Mientras tanto, por el otro lado de la llave, su futuro rival, el Barcelona de Terry Venables, la pasaba mal y cada etapa era un suplicio. En la primera ronda pasó gracias al gol de visitante luego de perder en el Camp Nou con el Sparta Praga por 1-0. De la misma manera pasó la serie de octavos contra el Porto perdiendo 3-1 de local. Los planetas parecían alinearse para el conjunto catalán en cuartos, ya que superaron al último campeón, Juventus.
En semifinales se emparejaron el Steaua con el Anderlecht de Bélgica y el Barcelona con el Goteborg sueco, pero la inercia de ambos equipos continuó como hasta ese momento. Los rumanos seguían superando rivales con facilidad y se deshicieron de los belgas con una goleada en Bucarest, en tanto el Barcelona, que había perdido 3-0 en Suecia, logró consumar el milagro en su estadio aunque para eso tuvo que apelar a la definición por penales.

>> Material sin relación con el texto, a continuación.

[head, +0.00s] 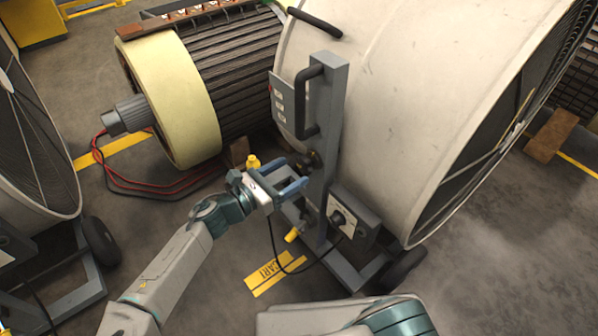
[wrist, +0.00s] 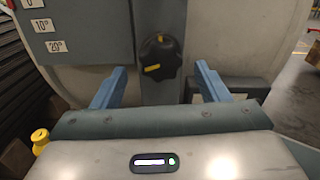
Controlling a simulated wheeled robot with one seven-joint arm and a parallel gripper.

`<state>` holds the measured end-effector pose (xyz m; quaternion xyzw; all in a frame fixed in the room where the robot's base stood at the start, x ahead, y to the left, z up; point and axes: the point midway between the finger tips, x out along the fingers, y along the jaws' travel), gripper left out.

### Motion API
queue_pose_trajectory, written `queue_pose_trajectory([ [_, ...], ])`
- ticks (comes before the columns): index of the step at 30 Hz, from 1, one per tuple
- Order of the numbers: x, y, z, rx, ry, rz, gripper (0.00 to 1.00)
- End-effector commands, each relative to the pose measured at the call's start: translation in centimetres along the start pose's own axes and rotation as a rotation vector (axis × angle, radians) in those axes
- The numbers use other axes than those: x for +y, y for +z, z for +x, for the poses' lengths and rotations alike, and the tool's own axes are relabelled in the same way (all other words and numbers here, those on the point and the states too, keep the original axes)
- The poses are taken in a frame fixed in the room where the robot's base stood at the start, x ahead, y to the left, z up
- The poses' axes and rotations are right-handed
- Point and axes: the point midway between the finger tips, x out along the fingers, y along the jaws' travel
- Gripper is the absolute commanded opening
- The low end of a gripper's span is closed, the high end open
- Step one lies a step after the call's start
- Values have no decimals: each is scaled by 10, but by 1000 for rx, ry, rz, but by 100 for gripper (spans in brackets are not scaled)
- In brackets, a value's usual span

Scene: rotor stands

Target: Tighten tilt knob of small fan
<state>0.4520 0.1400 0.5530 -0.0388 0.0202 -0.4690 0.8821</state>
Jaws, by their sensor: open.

Quizás por la pobre talla de los que habían sido sus rivales hasta la final, o por el poco peso específico del nombre Steaua, o porque venían de un país con escasa tradición en el deporte, los rumanos fueron subestimados de plano por la prensa de la Europa occidental que hacía ver como un trámite para los de Venable el partido definitorio, y por fin la copa más deseada por el barcelonismo estaría en sus vitrinas. No se podía escapar definiendo en Sevilla, una especie de localía tácita.

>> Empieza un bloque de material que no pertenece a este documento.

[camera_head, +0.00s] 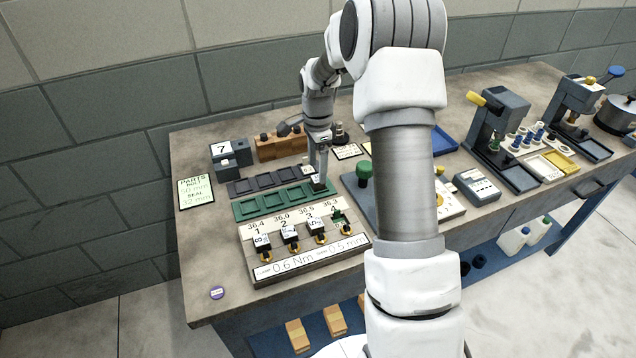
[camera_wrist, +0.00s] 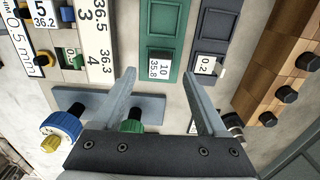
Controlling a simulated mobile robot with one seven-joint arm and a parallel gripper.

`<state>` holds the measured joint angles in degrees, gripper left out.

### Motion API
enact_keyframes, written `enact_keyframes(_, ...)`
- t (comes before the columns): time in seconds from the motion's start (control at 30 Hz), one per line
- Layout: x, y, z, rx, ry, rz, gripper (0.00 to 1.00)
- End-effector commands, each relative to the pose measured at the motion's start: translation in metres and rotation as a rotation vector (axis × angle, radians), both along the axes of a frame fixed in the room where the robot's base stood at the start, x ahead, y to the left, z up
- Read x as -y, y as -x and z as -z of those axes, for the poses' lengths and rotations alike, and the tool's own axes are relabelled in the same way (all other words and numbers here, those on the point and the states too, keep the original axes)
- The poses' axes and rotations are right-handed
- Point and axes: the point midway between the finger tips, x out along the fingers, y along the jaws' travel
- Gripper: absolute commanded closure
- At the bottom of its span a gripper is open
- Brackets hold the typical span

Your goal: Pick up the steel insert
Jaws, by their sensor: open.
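A small steel insert with a white label reading "10 35.8" (camera_wrist: 160,65) sits in an end compartment of the green tray (camera_wrist: 163,22). The green tray also shows in the head view (camera_head: 243,208), with the insert close below my gripper (camera_head: 318,176) at its right end. My gripper is open and empty, pointing down. In the wrist view its fingertips (camera_wrist: 157,73) appear on either side of the insert. I cannot tell how far above it they are. Steel blocks (camera_head: 264,242) stand in numbered places on the grey board (camera_head: 300,270); place 4 shows a green piece (camera_head: 340,217).
A dark tray (camera_head: 240,187) lies behind the green one, with a "0.2" piece (camera_wrist: 205,65) at its end. A wooden block with knobs (camera_head: 280,147) stands behind. A green-knobbed tool (camera_head: 364,170) stands close to the right. The bench's front left corner is mostly clear.

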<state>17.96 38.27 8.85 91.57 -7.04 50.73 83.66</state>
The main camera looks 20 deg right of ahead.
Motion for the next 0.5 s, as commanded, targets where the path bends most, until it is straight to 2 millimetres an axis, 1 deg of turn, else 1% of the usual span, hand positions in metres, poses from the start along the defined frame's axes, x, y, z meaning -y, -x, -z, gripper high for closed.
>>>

Pero el Steaua era un grupo de hombres duros además de ser un gran equipo, y no se intimidaron ni ante la grandeza del estadio, ni ante las figuras del rival, y se revelaron a una historia que para muchos ya estaba sentenciada. En esa final, el Barcelona sencillamente jugó a nada. Una formación apática que apenas pisó el área contraria de manera muy tímida. Del otro lado, un elenco que, presumiendo equivocadamente que el conjunto catalán se vendría como una tromba por nombres, historia y la urgencia de ganar su primera Copa de Campeones, se aferró al 0-0 en los noventa minutos y también en los 30 de prórroga.

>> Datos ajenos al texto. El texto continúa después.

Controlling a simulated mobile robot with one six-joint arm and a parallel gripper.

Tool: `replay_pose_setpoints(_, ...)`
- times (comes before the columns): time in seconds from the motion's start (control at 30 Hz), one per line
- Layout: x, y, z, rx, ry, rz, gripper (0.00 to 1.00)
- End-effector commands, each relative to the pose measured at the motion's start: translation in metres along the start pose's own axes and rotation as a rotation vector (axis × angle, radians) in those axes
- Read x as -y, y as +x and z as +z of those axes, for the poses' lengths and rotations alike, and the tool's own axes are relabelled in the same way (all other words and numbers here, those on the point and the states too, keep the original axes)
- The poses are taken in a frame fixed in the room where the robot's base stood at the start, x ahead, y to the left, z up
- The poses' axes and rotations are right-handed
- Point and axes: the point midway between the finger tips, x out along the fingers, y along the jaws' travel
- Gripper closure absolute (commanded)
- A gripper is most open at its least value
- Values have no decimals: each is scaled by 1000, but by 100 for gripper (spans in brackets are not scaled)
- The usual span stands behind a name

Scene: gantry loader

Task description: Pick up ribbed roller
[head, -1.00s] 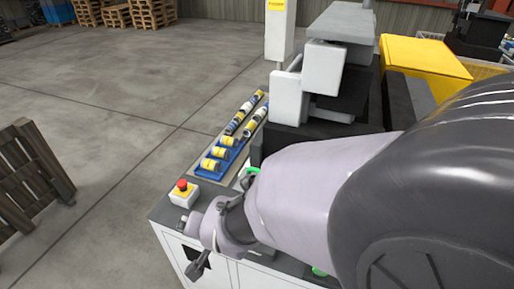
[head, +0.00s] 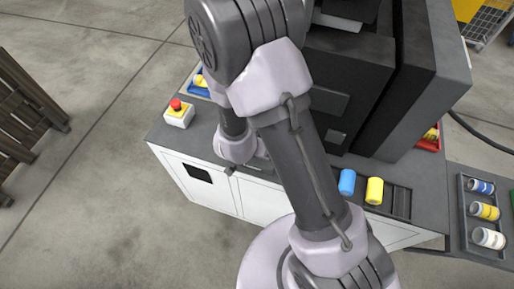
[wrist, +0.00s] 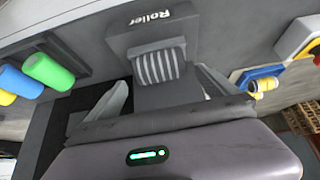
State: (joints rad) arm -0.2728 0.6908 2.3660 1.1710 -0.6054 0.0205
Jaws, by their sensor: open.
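The ribbed roller (wrist: 157,67) is a pale grey, grooved piece in the wrist view. It sits at a dark grey holder (wrist: 185,37) with the label "Roller". My gripper (wrist: 160,80) is open, with one finger to each side of the roller's lower part in the picture. I cannot tell whether the fingers touch it or how deep they reach. In the head view my arm hides the roller, and the fingers are not clear there.
A blue cylinder (head: 347,182) and a yellow cylinder (head: 374,190) stand in a dark rack. A green cylinder (wrist: 48,70) shows in the wrist view. An emergency stop (head: 178,112) stands at the left corner. A dark machine (head: 345,85) rises behind. A tray (head: 465,212) holds cylinders at right.

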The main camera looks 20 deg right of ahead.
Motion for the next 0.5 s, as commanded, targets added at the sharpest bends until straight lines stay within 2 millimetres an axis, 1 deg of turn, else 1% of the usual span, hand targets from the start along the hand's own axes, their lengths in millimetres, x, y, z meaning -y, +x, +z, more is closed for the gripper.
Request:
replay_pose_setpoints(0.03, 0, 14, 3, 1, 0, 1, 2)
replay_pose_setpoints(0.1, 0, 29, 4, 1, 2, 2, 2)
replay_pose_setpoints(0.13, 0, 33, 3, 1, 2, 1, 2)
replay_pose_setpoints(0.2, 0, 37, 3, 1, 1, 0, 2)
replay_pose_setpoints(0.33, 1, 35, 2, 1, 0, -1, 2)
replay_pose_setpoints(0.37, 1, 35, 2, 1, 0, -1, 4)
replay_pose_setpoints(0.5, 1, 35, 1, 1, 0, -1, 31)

La definición desde el punto del penal era el último escollo para que el Steaua consumara la obra cumbre de la historia del fútbol rumano, y en ellos los flashes fueron todos para su arquero. Terminó la tanda con un exótico 2-0 y la copa voló a Bucarest, pero ese equipo estaba en pleno proceso de crecimiento.
A partir de esa consecución, logró encadenar un invicto de 106 partidos que quedó registrado en la historia del fútbol mundial como el mayor de todos los tiempos hasta que un ignoto equipo de Costa de Marfil logró quebrarlo. Desde junio de 1986, hasta septiembre de 1989, no perdió encuentro alguno en el ámbito local consiguiendo cuatro campeonatos de liga y cuatro copas nacionales de forma consecutiva. Levantó también la Supercopa de Europa ganándole al Dinamo de Kiev y su única derrota fue en la final de la Copa Intercontinental con River Plate.
En la temporada de 1987, ya con Gheorge Hagi en sus filas, el Steaua llegó a la semifinal del máximo torneo europeo de clubes y perdió con el Benfica en esa instancia, y un año más tarde volvió a jugar la gran final frente a uno de los mejores equipos de todos los tiempos, el Milan de Arrigo Sacchi, Franco Baresi, Paolo Maldini, Ruud Gullit, Frank Rijkaard y Marco Van Basten, cayendo con un inapelable 4-0.
La caída del bloque socialista y la apertura económica que trajo aparejada el final del comunismo para Europa acarreó consigo que muchas de las figuras de ese equipo emigraran a otras ligas más competitivas y rentables, pero esos jugadores siguieron haciendo historia en la selección rumana.
Hace unos días, el Steaua jugó y perdió estrepitosamente en Bucarest contra el Sporting de Lisboa la posibilidad de entrar a la fase de grupos de la Champions League 2017-2018. Muy diferente a lo de épocas pasadas, los jugadores entraron al campo de juego con un escudo que no es el original y un nombre con algunos retoques al de aquel comandado por Jenei. Una versión edulcorada no solo por los tiempos que le tocan vivir al fútbol, sino también porque un conflicto con el Ministerio de Defensa rumano hizo que George Becali, actual propietario del club, tuviera que cambiar el viejo nombre por FCSB (Futbol Club Steaua Bucarest) el año pasado.
La Champions League se volvió un show televisivo de alcance global pero también una competición previsible, donde no hay lugar para sorpresas. Los clubes de élite parecen tener la exclusividad de los grandes nombres y compran cuanta promesa haya dando vueltas en los países de la periferia europea.
Parece difícil que historias como la del Steaua de los ’80 vuelvan a repetirse hoy. Cada vez más lejos está David de vencer a Goliat y por ahora al negocio les funciona. Habrá que ver qué pasará cuando la gente se canse de ver siempre el mismo final de la película.